- What the exercise asks
Write out, word for word, only the data from its first line to the line containing "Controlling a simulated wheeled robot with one".

================

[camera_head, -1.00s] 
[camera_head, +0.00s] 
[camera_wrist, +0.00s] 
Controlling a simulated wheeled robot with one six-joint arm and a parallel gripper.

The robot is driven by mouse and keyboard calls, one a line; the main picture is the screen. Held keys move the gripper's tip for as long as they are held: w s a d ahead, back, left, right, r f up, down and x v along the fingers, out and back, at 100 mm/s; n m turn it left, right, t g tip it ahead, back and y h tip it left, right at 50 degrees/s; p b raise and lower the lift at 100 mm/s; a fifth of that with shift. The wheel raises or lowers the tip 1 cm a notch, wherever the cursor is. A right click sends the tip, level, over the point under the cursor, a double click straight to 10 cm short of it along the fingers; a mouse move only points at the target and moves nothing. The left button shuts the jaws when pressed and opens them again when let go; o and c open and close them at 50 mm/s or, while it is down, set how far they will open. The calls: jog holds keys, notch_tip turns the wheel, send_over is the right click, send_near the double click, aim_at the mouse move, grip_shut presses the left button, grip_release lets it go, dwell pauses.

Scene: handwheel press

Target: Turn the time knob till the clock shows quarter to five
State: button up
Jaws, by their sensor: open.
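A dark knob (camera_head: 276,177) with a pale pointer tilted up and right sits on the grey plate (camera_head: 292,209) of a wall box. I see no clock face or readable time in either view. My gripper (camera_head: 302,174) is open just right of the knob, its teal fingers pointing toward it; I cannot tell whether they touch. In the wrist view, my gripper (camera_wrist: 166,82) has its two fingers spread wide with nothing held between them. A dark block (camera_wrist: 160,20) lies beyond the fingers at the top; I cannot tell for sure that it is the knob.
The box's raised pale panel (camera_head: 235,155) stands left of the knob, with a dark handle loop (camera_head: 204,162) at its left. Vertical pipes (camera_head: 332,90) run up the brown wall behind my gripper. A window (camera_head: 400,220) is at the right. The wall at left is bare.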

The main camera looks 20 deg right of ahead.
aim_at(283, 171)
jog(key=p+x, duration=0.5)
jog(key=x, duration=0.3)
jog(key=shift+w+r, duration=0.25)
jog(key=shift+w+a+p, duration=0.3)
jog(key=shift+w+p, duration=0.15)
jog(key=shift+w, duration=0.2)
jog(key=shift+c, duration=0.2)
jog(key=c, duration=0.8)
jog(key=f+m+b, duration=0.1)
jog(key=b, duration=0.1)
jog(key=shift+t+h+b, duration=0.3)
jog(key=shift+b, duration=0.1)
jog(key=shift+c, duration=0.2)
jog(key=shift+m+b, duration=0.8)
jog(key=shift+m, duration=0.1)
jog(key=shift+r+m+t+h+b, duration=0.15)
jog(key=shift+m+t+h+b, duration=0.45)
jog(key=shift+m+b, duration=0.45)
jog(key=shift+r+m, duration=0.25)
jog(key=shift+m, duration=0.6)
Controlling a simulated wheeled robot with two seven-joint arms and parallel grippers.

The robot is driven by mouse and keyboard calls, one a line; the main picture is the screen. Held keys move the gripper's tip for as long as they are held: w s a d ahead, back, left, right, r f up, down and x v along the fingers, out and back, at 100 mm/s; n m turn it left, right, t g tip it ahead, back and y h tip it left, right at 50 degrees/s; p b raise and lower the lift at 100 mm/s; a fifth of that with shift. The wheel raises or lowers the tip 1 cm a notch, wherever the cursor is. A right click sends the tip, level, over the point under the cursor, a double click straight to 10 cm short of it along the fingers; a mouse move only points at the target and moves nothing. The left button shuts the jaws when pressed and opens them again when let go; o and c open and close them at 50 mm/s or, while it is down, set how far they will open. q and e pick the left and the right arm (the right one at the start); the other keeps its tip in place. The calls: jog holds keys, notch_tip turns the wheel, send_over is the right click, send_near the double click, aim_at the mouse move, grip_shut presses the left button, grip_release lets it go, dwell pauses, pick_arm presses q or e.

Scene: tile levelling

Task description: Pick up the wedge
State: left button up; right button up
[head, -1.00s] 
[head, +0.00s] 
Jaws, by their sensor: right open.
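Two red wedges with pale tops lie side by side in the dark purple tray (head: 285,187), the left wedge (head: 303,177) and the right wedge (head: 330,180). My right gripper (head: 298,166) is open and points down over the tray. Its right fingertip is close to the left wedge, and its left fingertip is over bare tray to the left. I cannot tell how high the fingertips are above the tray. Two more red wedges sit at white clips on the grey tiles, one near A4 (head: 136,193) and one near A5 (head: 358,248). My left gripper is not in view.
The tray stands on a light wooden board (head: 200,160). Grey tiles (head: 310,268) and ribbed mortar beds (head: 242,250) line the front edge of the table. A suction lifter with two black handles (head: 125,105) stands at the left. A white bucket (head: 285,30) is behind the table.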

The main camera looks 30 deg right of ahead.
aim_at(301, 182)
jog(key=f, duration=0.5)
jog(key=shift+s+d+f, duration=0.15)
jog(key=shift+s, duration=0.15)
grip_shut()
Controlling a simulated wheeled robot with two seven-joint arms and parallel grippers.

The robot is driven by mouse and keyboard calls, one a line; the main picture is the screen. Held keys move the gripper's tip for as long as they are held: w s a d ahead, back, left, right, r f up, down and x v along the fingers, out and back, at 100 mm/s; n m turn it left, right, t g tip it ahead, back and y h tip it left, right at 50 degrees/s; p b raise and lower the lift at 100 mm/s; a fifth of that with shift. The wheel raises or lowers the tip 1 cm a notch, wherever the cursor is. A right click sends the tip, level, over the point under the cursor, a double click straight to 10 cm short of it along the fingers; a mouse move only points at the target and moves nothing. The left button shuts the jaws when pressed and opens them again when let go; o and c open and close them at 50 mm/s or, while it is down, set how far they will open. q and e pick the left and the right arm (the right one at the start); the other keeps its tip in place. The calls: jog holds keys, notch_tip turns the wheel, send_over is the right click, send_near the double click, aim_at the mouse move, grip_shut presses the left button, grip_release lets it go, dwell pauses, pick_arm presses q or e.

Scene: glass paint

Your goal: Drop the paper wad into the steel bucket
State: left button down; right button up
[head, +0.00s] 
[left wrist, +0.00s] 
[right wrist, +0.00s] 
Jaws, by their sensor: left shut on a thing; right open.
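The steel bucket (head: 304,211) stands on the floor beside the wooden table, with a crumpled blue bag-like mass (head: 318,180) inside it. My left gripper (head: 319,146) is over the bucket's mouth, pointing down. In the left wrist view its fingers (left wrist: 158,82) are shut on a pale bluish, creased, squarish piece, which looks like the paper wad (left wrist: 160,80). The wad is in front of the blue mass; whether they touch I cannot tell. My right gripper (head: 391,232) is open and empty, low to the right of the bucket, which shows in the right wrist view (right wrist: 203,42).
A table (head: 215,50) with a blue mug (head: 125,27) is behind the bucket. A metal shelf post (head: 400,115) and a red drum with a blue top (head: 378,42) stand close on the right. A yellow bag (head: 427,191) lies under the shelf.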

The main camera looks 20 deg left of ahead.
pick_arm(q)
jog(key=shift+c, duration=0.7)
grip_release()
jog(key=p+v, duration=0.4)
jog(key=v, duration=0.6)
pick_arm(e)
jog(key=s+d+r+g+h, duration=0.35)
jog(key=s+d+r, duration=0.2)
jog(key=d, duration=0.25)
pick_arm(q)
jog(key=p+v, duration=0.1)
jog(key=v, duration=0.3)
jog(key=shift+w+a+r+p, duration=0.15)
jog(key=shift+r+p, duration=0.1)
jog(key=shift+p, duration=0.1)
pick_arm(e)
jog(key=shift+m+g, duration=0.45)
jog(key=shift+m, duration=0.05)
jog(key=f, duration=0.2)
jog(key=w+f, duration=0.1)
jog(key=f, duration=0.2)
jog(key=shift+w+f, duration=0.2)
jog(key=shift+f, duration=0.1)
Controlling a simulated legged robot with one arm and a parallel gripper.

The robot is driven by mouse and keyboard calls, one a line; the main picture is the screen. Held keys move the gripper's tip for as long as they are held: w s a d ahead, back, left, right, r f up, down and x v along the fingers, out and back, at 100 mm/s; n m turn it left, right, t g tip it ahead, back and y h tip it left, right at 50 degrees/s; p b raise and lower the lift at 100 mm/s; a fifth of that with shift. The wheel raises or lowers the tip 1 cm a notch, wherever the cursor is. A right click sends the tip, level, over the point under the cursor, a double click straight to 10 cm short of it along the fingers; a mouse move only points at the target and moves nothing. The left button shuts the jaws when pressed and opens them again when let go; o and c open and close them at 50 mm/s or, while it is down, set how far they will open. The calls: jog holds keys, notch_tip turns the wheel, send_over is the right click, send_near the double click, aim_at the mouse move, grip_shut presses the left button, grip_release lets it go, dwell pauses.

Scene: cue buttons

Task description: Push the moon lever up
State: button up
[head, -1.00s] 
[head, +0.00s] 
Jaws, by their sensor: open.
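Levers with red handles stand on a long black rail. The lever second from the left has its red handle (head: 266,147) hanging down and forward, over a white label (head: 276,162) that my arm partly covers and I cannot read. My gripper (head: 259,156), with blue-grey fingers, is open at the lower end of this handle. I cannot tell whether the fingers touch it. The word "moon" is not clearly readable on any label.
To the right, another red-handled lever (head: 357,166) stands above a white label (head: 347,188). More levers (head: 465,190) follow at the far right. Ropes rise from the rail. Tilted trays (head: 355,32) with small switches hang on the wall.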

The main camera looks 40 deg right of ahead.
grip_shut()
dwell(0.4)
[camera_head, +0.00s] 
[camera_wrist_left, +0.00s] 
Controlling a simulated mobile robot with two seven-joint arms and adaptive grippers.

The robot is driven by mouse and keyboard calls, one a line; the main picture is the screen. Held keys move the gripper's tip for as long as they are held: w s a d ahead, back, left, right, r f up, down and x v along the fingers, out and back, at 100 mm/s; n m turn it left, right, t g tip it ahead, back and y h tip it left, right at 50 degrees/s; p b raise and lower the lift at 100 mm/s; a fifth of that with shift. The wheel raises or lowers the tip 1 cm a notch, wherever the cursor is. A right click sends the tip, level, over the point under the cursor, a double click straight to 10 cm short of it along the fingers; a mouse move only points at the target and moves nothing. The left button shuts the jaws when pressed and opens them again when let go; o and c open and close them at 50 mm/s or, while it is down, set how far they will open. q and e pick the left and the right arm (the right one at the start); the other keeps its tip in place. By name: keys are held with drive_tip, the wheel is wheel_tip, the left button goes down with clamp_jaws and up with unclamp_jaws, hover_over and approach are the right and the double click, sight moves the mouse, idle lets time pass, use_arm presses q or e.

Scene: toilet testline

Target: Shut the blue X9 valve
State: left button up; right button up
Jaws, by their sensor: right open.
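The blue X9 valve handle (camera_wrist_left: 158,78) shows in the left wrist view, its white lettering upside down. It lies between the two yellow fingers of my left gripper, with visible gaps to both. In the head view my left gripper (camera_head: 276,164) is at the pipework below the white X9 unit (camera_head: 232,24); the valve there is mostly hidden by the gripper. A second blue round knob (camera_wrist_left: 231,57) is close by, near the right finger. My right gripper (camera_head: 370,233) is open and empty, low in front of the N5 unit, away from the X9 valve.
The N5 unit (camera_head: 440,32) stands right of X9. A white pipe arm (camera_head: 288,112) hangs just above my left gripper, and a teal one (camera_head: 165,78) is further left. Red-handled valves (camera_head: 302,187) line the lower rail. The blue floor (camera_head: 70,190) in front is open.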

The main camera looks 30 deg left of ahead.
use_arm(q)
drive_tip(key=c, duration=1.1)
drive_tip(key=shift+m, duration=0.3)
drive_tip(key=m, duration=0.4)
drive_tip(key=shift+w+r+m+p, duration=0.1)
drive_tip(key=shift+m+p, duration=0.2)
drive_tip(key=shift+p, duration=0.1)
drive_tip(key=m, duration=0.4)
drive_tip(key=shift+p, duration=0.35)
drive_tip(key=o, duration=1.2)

================

- Task response
[camera_head, -1.00s] 
[camera_head, +0.00s] 
[camera_wrist, +0.00s] 
Controlling a simulated wheeled robot with one six-joint arm and a parallel gripper.

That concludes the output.